Robot state and action records:
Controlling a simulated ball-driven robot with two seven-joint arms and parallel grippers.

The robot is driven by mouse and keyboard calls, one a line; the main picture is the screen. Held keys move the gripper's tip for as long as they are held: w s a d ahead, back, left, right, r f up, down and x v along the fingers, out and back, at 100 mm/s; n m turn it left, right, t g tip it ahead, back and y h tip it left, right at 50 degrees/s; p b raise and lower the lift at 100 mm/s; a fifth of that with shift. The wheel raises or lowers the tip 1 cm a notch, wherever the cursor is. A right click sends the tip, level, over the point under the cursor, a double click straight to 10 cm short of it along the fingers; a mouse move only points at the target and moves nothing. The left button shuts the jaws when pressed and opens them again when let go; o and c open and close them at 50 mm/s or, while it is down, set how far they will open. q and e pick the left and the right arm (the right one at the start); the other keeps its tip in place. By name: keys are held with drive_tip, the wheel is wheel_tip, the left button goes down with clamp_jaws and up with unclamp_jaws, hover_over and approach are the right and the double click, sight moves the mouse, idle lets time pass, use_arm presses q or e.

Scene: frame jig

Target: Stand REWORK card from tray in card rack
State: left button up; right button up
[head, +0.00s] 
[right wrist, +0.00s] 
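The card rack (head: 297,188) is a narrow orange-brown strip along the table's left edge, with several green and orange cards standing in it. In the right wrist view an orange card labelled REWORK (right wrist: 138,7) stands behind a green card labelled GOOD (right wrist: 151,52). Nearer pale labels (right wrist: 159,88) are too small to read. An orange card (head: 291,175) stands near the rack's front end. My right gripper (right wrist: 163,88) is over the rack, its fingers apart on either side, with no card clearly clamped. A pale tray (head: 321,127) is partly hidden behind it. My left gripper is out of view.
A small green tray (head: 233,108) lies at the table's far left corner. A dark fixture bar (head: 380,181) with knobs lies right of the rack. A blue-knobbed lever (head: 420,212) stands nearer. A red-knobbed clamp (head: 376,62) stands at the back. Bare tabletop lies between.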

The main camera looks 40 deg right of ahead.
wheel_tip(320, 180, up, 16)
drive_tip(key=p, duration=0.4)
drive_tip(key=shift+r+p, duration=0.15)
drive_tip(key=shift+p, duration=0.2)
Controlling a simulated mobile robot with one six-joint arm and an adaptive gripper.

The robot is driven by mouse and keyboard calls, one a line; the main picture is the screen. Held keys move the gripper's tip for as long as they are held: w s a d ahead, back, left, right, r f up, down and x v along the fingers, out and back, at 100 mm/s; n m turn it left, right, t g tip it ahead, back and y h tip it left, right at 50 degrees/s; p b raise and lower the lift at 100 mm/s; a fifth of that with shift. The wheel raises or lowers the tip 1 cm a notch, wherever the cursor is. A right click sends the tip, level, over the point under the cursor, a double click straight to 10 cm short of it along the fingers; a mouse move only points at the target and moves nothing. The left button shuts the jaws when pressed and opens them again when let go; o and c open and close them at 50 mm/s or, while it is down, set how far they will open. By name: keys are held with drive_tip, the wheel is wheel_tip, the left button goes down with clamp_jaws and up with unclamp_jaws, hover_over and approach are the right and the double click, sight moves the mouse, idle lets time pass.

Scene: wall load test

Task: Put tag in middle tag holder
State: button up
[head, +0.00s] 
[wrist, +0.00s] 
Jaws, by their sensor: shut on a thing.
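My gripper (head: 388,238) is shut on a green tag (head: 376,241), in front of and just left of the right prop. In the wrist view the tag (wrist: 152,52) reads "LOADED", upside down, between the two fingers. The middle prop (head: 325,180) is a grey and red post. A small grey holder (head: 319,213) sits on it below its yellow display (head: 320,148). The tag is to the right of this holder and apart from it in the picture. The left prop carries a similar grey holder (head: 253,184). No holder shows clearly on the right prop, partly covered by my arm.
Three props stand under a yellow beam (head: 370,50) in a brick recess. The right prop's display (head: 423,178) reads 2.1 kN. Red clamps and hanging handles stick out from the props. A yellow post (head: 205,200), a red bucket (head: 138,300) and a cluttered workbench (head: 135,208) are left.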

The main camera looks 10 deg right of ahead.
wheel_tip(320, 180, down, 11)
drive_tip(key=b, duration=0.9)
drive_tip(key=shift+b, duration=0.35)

What to do. Please restate the whole listing word for word.

In response.
Controlling a simulated ball-driven robot with two seven-joint arms and parallel grippers.

The robot is driven by mouse and keyboard calls, one a line; the main picture is the screen. Held keys move the gripper's tip for as long as they are held: w s a d ahead, back, left, right, r f up, down and x v along the fingers, out and back, at 100 mm/s; n m turn it left, right, t g tip it ahead, back and y h tip it left, right at 50 degrees/s; p b raise and lower the lift at 100 mm/s; a fifth of that with shift. The wheel raises or lowers the tip 1 cm a notch, wherever the cursor is. A right click sends the tip, level, over the point under the cursor, a double click straight to 10 cm short of it along the fingers; a mouse move only points at the target and moves nothing. The left button shuts the jaws when pressed and opens them again when let go; o and c open and close them at 50 mm/s or, while it is down, set how far they will open. q and e pick the left and the right arm (the right one at the start); the other keeps its tip in place. By name: keys are held with drive_tip, the wheel is wheel_tip, the left button goes down with clamp_jaws and up with unclamp_jaws, hover_over and approach are the right and the double click, sight moves the mouse, idle lets time pass, use_arm presses q or e.

Scene: frame jig

Target: Stand REWORK card from tray in card rack
State: left button up; right button up
[head, +0.00s] 
[right wrist, +0.00s] 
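The card rack (head: 297,188) is a narrow orange-brown strip along the table's left edge, with several green and orange cards standing in it. In the right wrist view an orange card labelled REWORK (right wrist: 138,7) stands behind a green card labelled GOOD (right wrist: 151,52). Nearer pale labels (right wrist: 159,88) are too small to read. An orange card (head: 291,175) stands near the rack's front end. My right gripper (right wrist: 163,88) is over the rack, its fingers apart on either side, with no card clearly clamped. A pale tray (head: 321,127) is partly hidden behind it. My left gripper is out of view.
A small green tray (head: 233,108) lies at the table's far left corner. A dark fixture bar (head: 380,181) with knobs lies right of the rack. A blue-knobbed lever (head: 420,212) stands nearer. A red-knobbed clamp (head: 376,62) stands at the back. Bare tabletop lies between.

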The main camera looks 40 deg right of ahead.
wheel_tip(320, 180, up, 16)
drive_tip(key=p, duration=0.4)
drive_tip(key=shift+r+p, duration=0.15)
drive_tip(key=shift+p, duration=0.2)
Controlling a simulated mobile robot with one six-joint arm and an adaptive gripper.

The robot is driven by mouse and keyboard calls, one a line; the main picture is the screen. Held keys move the gripper's tip for as long as they are held: w s a d ahead, back, left, right, r f up, down and x v along the fingers, out and back, at 100 mm/s; n m turn it left, right, t g tip it ahead, back and y h tip it left, right at 50 degrees/s; p b raise and lower the lift at 100 mm/s; a fifth of that with shift. The wheel raises or lowers the tip 1 cm a notch, wherever the cursor is. A right click sends the tip, level, over the point under the cursor, a double click straight to 10 cm short of it along the fingers; a mouse move only points at the target and moves nothing. The left button shuts the jaws when pressed and opens them again when let go; o and c open and close them at 50 mm/s or, while it is down, set how far they will open. By name: keys are held with drive_tip, the wheel is wheel_tip, the left button goes down with clamp_jaws and up with unclamp_jaws, hover_over and approach are the right and the double click, sight moves the mouse, idle lets time pass.

Scene: wall load test

Task: Put tag in middle tag holder
State: button up
[head, +0.00s] 
[wrist, +0.00s] 
Jaws, by their sensor: shut on a thing.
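My gripper (head: 388,238) is shut on a green tag (head: 376,241), in front of and just left of the right prop. In the wrist view the tag (wrist: 152,52) reads "LOADED", upside down, between the two fingers. The middle prop (head: 325,180) is a grey and red post. A small grey holder (head: 319,213) sits on it below its yellow display (head: 320,148). The tag is to the right of this holder and apart from it in the picture. The left prop carries a similar grey holder (head: 253,184). No holder shows clearly on the right prop, partly covered by my arm.
Three props stand under a yellow beam (head: 370,50) in a brick recess. The right prop's display (head: 423,178) reads 2.1 kN. Red clamps and hanging handles stick out from the props. A yellow post (head: 205,200), a red bucket (head: 138,300) and a cluttered workbench (head: 135,208) are left.

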The main camera looks 10 deg right of ahead.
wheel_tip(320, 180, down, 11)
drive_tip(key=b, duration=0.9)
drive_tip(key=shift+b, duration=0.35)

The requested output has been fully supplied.